The first action, filed in the Common Pleas Court, was one in which the trustees of Bath Township were plaintiffs. Said action sought a temporary and a permanent injunction against defendants to prevent them from maintaining a trailer park, or camp, in alleged violation of the zoning ordinance of Bath Township,

The second-captioned action was filed by 109 property owners of Bath Township against defendants, wherein was sought a temporary and a permanent injunction against defendants maintaining a trailer park, contrary to the provisions of the zoning ordinance of Bath Township.

Upon trial in the Court of Common Pleas, permanent injunctions were issued against defendants maintaining and operating upon their premises the trailer camp presently located and operated thereon.
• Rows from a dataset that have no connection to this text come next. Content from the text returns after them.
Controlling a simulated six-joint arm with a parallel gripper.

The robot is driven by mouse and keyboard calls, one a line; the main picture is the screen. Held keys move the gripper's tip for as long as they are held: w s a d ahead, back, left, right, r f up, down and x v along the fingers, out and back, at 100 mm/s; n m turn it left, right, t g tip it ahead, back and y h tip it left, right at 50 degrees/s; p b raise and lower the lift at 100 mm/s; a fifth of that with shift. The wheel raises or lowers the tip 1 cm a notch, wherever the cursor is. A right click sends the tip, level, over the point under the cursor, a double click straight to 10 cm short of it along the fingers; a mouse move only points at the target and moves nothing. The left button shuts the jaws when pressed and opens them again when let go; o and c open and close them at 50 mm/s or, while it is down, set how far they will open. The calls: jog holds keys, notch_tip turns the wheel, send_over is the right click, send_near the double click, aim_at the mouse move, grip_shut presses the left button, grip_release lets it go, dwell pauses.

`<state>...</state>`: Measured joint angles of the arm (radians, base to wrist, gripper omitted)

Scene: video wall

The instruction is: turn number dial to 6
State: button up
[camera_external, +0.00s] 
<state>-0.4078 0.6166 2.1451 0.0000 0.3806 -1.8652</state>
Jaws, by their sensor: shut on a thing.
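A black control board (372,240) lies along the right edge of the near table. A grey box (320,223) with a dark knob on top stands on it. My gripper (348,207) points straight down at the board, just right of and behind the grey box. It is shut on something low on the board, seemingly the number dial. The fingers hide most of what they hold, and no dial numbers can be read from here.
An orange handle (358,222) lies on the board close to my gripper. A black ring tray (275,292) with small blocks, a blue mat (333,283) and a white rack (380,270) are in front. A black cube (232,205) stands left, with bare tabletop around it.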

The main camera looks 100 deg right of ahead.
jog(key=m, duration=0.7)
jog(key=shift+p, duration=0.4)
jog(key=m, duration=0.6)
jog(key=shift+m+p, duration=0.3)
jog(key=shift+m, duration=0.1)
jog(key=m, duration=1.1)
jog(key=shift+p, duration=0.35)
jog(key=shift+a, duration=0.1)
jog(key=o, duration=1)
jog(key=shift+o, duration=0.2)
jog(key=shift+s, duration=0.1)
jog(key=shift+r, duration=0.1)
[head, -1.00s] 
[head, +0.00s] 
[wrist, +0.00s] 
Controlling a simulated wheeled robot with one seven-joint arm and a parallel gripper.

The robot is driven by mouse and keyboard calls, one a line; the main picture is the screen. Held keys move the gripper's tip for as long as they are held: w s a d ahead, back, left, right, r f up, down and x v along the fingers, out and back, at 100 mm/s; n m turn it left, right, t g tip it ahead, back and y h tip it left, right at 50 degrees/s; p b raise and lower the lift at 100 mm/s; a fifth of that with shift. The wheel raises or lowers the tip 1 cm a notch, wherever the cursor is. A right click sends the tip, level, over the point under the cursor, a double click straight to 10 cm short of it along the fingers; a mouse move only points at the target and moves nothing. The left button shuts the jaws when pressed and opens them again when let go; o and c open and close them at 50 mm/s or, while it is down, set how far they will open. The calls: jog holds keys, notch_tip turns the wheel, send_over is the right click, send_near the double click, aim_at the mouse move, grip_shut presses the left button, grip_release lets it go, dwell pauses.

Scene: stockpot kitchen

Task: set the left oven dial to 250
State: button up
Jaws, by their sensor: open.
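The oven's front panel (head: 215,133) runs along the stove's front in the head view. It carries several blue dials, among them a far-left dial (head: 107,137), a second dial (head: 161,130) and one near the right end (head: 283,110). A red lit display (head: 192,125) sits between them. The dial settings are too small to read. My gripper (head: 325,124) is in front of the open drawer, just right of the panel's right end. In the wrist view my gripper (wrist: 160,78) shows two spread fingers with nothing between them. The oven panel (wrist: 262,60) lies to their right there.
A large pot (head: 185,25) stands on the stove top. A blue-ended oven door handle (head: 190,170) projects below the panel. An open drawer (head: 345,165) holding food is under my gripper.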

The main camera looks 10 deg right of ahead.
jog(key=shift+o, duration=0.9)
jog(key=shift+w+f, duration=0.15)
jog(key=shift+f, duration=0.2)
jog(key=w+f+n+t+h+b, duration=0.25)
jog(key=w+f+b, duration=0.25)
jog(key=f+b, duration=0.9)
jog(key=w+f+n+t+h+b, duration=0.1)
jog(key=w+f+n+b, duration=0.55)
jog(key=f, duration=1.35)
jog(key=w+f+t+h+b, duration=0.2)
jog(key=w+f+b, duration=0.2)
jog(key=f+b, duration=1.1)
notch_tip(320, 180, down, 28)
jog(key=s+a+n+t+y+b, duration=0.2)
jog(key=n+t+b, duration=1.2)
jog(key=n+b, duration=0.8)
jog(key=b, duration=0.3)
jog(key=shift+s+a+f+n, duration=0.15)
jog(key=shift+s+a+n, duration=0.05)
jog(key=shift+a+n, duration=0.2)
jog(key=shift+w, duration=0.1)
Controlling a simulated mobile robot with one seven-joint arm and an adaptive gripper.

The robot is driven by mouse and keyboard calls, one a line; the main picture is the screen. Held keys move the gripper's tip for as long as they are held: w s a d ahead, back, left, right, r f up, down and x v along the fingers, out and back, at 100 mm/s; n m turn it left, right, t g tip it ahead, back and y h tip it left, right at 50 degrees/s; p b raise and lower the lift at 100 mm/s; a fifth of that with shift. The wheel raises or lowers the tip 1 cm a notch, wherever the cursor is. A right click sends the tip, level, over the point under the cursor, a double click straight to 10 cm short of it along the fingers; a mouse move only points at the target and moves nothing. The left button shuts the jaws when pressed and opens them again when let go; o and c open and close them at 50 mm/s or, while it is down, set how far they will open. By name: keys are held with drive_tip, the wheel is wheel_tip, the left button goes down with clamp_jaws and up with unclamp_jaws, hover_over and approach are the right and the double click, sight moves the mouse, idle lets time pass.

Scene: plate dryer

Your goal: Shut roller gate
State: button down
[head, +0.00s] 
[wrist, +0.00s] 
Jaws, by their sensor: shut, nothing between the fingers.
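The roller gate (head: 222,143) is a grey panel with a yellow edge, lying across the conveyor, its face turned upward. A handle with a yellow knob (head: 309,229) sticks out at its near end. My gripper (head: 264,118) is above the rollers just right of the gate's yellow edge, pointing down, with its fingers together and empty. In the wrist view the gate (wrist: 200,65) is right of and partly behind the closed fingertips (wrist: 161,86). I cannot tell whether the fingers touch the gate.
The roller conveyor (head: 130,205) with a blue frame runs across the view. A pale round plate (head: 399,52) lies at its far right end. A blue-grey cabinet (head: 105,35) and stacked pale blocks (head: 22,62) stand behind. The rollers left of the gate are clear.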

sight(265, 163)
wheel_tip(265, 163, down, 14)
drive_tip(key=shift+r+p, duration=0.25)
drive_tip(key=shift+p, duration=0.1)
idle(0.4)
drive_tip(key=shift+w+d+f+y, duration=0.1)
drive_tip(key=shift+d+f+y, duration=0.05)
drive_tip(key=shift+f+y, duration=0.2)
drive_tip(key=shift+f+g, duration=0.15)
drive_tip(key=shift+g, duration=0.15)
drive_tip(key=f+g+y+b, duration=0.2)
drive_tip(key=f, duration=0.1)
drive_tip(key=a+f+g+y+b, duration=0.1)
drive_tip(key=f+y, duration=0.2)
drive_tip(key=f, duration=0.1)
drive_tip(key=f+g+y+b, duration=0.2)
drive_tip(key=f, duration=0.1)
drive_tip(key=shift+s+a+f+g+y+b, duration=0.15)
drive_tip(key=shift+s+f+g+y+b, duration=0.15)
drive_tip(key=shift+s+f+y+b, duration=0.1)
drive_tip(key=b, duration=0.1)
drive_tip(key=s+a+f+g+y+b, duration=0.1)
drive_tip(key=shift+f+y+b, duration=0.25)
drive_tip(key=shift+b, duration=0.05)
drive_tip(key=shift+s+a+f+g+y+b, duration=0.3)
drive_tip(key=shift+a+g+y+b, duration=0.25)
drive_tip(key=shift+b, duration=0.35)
From the judgments so entered, defendants have appealed to this court on questions of law.'

■ The cases were submitted upon an agreed statements of facts, which is incorporated into the bill of exceptions.

In 1952, pursuant to vote of the electors of Bath Township, Summit County, Ohio, a comprehensive zoning resolution was adopted by the majority of said electors, at a duly-held election, in compliance with the provisions of §519.02 R. C., et seq.

Thereafter, and while said zoning ordinance was in full force and effect, the defendants constructed and operated a trailer park, or camp, within Bath Township. Plans for said park were approved by the Department of Health of the State of Ohio, and permits for the operation thereof were issued by the Summit County Department of Health for the years 1953 and 1954.

No zoning certificate was ever issued to defendants, by the township zoning inspector, to construct or operate the trailer park in question in Bath Township.

The appellants present the following questions:

“(A) Is Article 13, Sec. A-ll, of the Zoning Resolution of Bath Township, reading as follows—

“ ‘No trailer or cabin camp shall be permitted on any land in any of the seven district classifications herein established’—

invalid because it is in violation of Amendment XIV, Section 1, of the Constitution of the United States, and Article 1, Section 19, Constitution *234of Ohio (1851), and the enabling statute for township zoning (§519.02 R. C.)?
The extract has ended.